The main question we have been receiving from clients is what effect the election will have on markets and the economy. The easy answer is no one knows and any who claims they do is full of you know what. Our best guess is that volatility will pick up leading to the election then things will settle down for the better regardless of who wins. It is critical to remember that the economy is much bigger and more resilient than any one person and their ideas. This is even truer today as we live in a global economy where the largest 500 US publically listed companies generate half of their business from outside US borders. Moving on….
Looking at a chart of the S&P 500 index (this index represents the largest 500 US company stocks); you can see that stocks have not gained much if any ground since the beginning of 2015 with a lot of gyrations in-between.
This is indicative of the low to no return environment of the last couple years. The graph below shows the 12 month global equity returns of the last 5 years with returns going to basically zero the last 3 years.
Source: BlackRock Investment Institute, MSCI and Thomson Reuters, June 2016. Notes: Global equites are based on the MSCI All-Country World Index. Earnings growth is based on aggregate 12-month forward earnings forecasts. Multiple expansion is represented by the share of return not explained by earnings growth or dividends. The 2016 returns are for the first quarter only. You cannot directly invest in an index.

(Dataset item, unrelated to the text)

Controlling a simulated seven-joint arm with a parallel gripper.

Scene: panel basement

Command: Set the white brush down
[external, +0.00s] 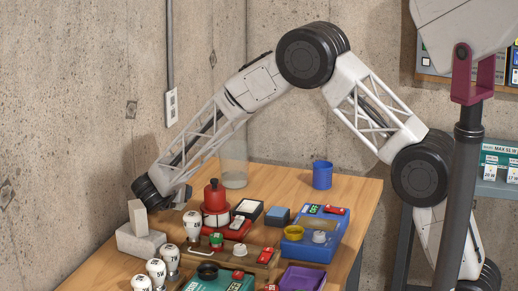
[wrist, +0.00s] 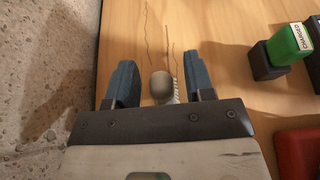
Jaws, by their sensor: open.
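The white brush (wrist: 161,86) shows in the wrist view as a rounded pale end with a strip of white bristles on its right. It is over the wooden tabletop, between the two blue-grey fingers of my gripper (wrist: 158,62). The fingers are spread, with a gap on each side of the brush. The rest of the brush is hidden behind the gripper body. In the external view my wrist is low at the table's left edge by the wall. The fingers and the brush cannot be made out there.
A green block (wrist: 288,45) on a black base and a red object (wrist: 298,152) are to the right in the wrist view. The concrete wall is close on the left.

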The other culprit of lower returns has been the lowering of interest rates by the Federal Reserve. Their actions have been deemed a war on savers by many in the investment industry. Their low rate polices have affected traditional savings tools of retirees and conservative investors such as high quality bonds and CDs. This is much more important and impactful to Americans than who wins the election.

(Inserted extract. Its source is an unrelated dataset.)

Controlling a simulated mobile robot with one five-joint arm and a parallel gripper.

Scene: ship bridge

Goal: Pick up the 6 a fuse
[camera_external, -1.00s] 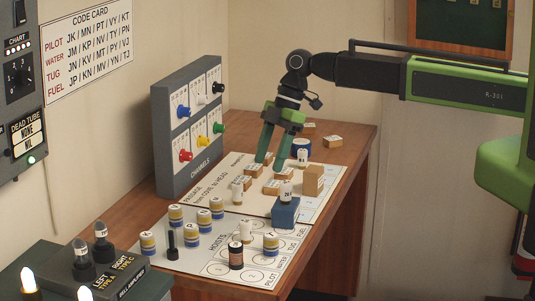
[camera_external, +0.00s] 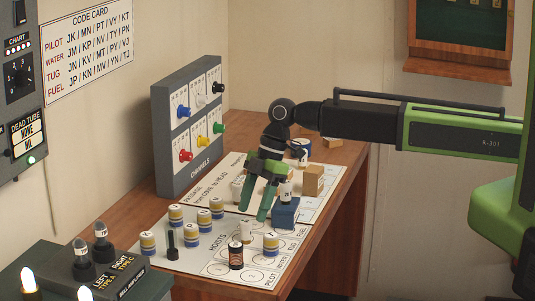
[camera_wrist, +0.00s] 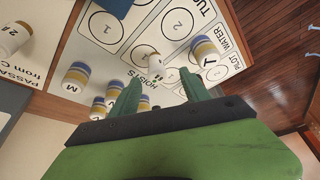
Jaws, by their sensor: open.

The chart below needs no explanation. It shows the yield (interest rate) of high grade corporate bonds since the late 90’s. The average yield over the last 30 years has been around 5.5%. It has since moved down to 2.5% since 2012. This means the average investor has lost an average of 3% interest from their bond investments. This is especially critical since most pre-retirees and retirees have large portions of their portfolios in bonds. You couple this with low stock returns and it has been a frustrating environment.

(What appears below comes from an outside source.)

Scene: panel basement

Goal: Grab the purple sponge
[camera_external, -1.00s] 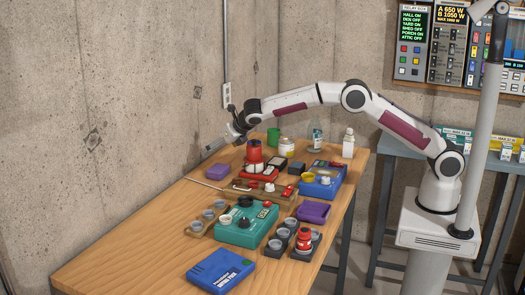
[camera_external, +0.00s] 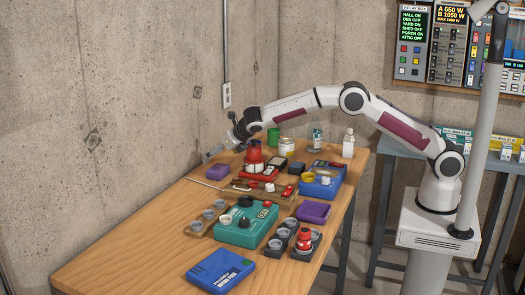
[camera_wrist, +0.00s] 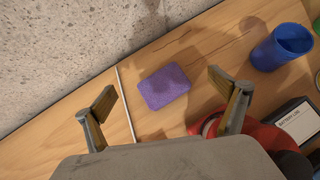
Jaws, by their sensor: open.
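The purple sponge (camera_wrist: 165,87) lies flat on the wooden table in the wrist view, in the gap between my fingers as seen from above. In the external view a small purple block (camera_external: 217,172), which appears to be the same sponge, lies at the wall side of the table. My gripper (camera_wrist: 162,84) is open and empty, its two fingers spread on either side of the sponge in the picture. In the external view my gripper (camera_external: 211,153) hangs near the wall, above the sponge and apart from it. A second purple block (camera_external: 314,211) lies near the table's right edge.
A thin pale rod (camera_wrist: 126,102) lies left of the sponge. A blue cup (camera_wrist: 280,50) and a red item (camera_wrist: 258,132) stand to its right. The concrete wall (camera_wrist: 60,45) is close by. The table's near left part (camera_external: 130,240) is clear.

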Future return expectations have certainly shifted downward for advisers and their clients. Most clients will not be willing to take on the extra risk to boost returns. Investing in riskier assets such as emerging markets, real estate, and alternative investments can provide higher returns but will subsequently suffer large losses during times of market stress. After reading through much research we believe an appropriate target return for a moderate investor will be around 4% over time.http://news.morningstar.com/articlenet/article.aspx?id=736083
So what could drive returns higher? The best answer is faster economic growth however that seems elusive for the time being. The International Monetary Fund just lowered their global growth outlook to 3.1% for 2016 and 3.4% for 2017. They expect the US to grow at 1.6%. These growth rates are low but will be supportive of our return forecasts. There does not appear to be an imminent recession on the horizon and most parts of the economy continue to be solid such as housing, jobs, and consumer spending.
The one bright spot we are seeing is potentially better inflation numbers. Inflation is not necessarily bad. It can also mean that wages are rising and growth is picking up a bit. This can feed into higher interest rates and investment returns by forcing the Federal Reserve to raise rates. As always, we will continue to monitor the markets and be prepared for some positive surprises.